What would be my writing pet peeves?
This is actually a tough topic for me because I do believe there is a difference between pet peeves and bad writing. I see bad writing often, and I’m just as guilty for not catching grammatical mistakes, punctuation, spelling – you name it. Sometimes I feel my mind works faster than my hands can type and what seems like a logical thought reads like smash-your-face-against-the-keyboard nonsense.
Not too long ago I sat in on a presentation for writers and the topic was pet peeves, the guest speaker was an editor.
Some of my notes list:
-Don’t start a story with dialogue.
-Don’t have someone “reflect” upon themselves in a mirror. (Very cliche)
-Don’t start the story with someone waking up.
-As well, don’t end a chapter with someone going to sleep.
But here is where bad writing and pet peeves collide.

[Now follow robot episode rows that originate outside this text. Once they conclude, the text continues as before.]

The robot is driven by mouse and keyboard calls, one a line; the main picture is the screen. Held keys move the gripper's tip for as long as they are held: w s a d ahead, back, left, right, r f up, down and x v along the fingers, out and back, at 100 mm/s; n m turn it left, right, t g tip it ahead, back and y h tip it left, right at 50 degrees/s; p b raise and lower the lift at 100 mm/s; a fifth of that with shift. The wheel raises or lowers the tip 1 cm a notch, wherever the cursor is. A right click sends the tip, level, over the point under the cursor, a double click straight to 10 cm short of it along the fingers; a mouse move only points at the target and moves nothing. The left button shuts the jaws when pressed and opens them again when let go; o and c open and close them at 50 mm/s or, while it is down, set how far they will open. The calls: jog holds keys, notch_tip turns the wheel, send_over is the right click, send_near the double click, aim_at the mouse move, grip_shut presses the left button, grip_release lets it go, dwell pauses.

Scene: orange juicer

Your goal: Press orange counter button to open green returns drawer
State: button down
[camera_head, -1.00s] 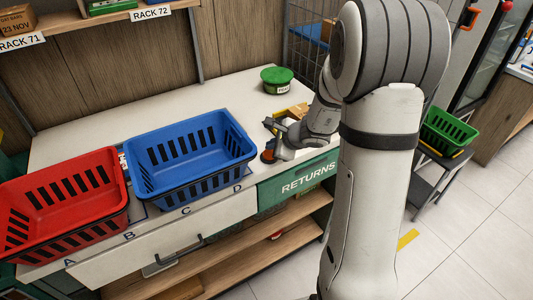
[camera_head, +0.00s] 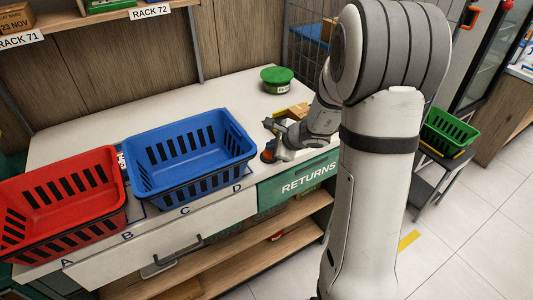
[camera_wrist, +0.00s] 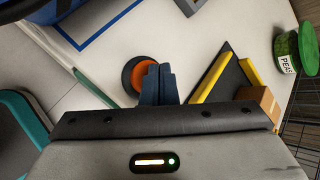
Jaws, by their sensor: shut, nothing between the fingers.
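The orange button (camera_wrist: 143,76), set in a dark round ring, sits on the white counter. In the wrist view the dark fingers of my gripper (camera_wrist: 158,72) are together and empty, and they cover the right part of the button. I cannot tell whether they touch it. In the head view the button (camera_head: 267,155) shows just below and left of my gripper (camera_head: 272,132). The green RETURNS drawer front (camera_head: 297,180) lies below the counter edge and looks flush with the counter; my arm hides its right end.
A blue basket (camera_head: 190,187) and a red basket (camera_head: 65,245) stand on the counter to the left. A yellow-edged dark tray (camera_wrist: 222,78) and a green-lidded tub (camera_wrist: 287,46) are right of my gripper. A green basket (camera_head: 448,131) stands on a stool at right.

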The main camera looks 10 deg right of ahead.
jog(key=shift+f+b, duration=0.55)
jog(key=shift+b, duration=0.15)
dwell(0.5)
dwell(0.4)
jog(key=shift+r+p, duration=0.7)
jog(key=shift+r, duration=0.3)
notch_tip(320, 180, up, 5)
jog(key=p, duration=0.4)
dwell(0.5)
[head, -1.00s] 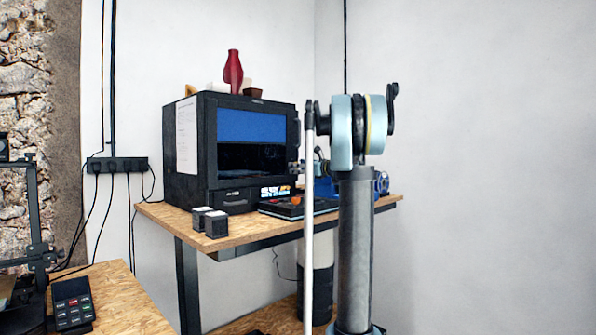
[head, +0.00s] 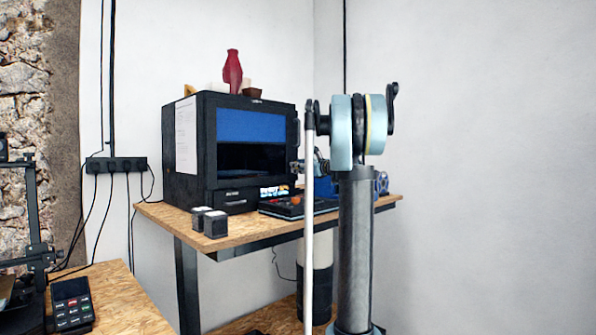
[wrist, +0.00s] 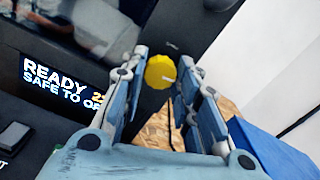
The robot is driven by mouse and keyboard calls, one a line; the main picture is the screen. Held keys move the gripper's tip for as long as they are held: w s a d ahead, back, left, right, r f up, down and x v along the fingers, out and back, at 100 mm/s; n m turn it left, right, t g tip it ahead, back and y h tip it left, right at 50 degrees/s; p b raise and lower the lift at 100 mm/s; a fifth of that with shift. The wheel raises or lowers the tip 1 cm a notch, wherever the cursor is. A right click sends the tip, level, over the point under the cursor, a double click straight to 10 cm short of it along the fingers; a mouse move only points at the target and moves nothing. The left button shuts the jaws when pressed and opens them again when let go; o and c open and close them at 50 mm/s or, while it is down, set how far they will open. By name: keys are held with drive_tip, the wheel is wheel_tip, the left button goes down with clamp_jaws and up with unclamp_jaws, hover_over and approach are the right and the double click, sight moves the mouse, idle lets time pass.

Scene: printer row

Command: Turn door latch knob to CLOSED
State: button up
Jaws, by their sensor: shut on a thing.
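The yellow, scalloped latch knob (wrist: 160,72) sits on the dark front of the printer in the wrist view, between my fingertips. My gripper (wrist: 161,68) is shut on the knob, one blue-grey finger on each side. My gripper (head: 296,166) shows small at the printer's right front edge there, partly hidden by my arm.
The lit screen (wrist: 62,85) shows "READY" and "SAFE TO OP", cut off. A blue object (wrist: 270,150) lies to the right in the wrist view. A red vase (head: 233,70) stands on the printer. Two small dark blocks (head: 210,222) sit on the bench (head: 165,215).

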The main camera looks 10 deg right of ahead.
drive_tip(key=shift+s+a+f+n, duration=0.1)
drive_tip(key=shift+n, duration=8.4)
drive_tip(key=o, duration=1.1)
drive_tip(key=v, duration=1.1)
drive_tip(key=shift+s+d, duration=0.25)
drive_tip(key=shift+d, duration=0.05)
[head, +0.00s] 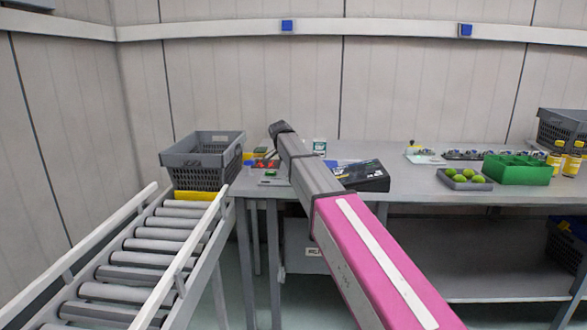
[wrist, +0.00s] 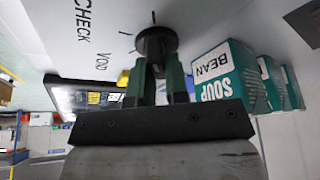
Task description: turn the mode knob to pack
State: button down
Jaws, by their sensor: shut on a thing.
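The mode knob (wrist: 156,42) is a dark round dial on a pale panel (wrist: 100,20) in the wrist view. The words CHECK and VOID and short tick marks show to its left. The word PACK is not visible, and I cannot tell which mark the knob points to. My gripper (wrist: 158,70) has its two green fingers closed on the knob. In the head view my arm reaches over the bench, and the knob is not visible there.
Soup boxes (wrist: 225,78) stand close to the right of my fingers in the wrist view. In the head view a grey crate (head: 190,178) sits at the end of the roller conveyor (head: 145,258). A black case (head: 368,180), limes (head: 466,175) and a green tray (head: 518,172) stand on the bench (head: 425,205).

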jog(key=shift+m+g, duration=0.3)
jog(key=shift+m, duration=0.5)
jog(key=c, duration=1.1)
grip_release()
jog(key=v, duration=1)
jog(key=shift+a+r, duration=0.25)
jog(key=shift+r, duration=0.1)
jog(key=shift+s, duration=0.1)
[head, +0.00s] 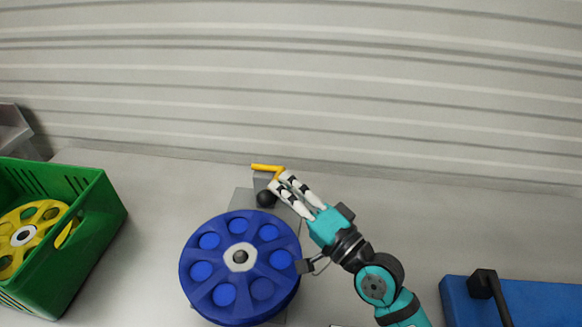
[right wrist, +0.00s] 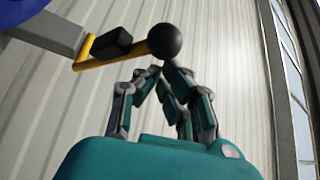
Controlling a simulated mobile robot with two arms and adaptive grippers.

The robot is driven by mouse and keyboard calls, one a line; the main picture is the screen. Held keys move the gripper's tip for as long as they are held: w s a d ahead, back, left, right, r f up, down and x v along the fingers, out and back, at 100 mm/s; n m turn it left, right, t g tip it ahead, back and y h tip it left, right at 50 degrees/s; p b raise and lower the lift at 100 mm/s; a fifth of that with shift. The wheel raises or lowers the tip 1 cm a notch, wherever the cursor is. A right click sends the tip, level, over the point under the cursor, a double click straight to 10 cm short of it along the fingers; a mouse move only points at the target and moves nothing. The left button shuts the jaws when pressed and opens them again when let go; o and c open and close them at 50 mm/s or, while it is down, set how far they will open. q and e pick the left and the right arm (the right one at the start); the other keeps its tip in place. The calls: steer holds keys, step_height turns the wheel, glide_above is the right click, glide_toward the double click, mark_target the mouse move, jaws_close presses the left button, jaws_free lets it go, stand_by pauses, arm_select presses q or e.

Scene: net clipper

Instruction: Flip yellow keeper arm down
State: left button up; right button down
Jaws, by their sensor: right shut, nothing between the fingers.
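The yellow keeper arm (head: 264,167) is at the top of a grey stand behind the blue reel (head: 240,262). It has a bend near my right fingertips. The ball knob (head: 266,198) is just left of my fingers in the head view. My right gripper (head: 280,180) is shut and empty, its tips close to the keeper arm; the gripper (right wrist: 160,68) shows just below the knob. Contact is unclear. My left gripper is out of view.
A green crate (head: 85,245) with a yellow reel (head: 62,214) stands at the left. A blue case (head: 545,300) with a black handle lies at the right front. A corrugated wall (head: 300,80) closes the back.

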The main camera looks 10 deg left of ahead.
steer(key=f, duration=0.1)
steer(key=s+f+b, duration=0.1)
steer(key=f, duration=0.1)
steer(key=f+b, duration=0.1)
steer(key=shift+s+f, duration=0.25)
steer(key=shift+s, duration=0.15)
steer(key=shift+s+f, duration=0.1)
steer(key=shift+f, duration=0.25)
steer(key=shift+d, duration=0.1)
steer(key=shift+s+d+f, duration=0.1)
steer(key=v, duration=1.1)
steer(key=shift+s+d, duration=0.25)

I’ve read many flash fiction pieces by my peers on this blog journey who start with dialogue and the story turns out really well. I don’t favor starting with dialogue in my own writing but I feel that’s my personal style choice, I would never say you can’t or it doesn’t work because you physical can start a story with dialogue and sometimes – it does work.
Not to mention, when timing is key to the story, it’s okay to start with someone waking up.
However, novel writing has a tendency to be formulaic. And this is where I see one of my pet peeves – following the formula only to have it result in bad writing.
At some point in the novel (usually about 75% of the way through) is going to be a “point of no return #2”, “the second pillar”, a point when the novel is at risk of ending on a limp note so you have to spice it up…
Good writing: This leaves you in suspense, driven to finish the book because how on earth is this going to be resolved?!
Bad writing: (this really happened in a book I read) “Let’s kill the child of the main character though the child served no purpose in the plot and barely had any character development, and then everyone just moves on with the lives afterward – the end.”
Formulas are okay but don’t neglect the story.
Remember, we’re writers, the whole point is to tell the story.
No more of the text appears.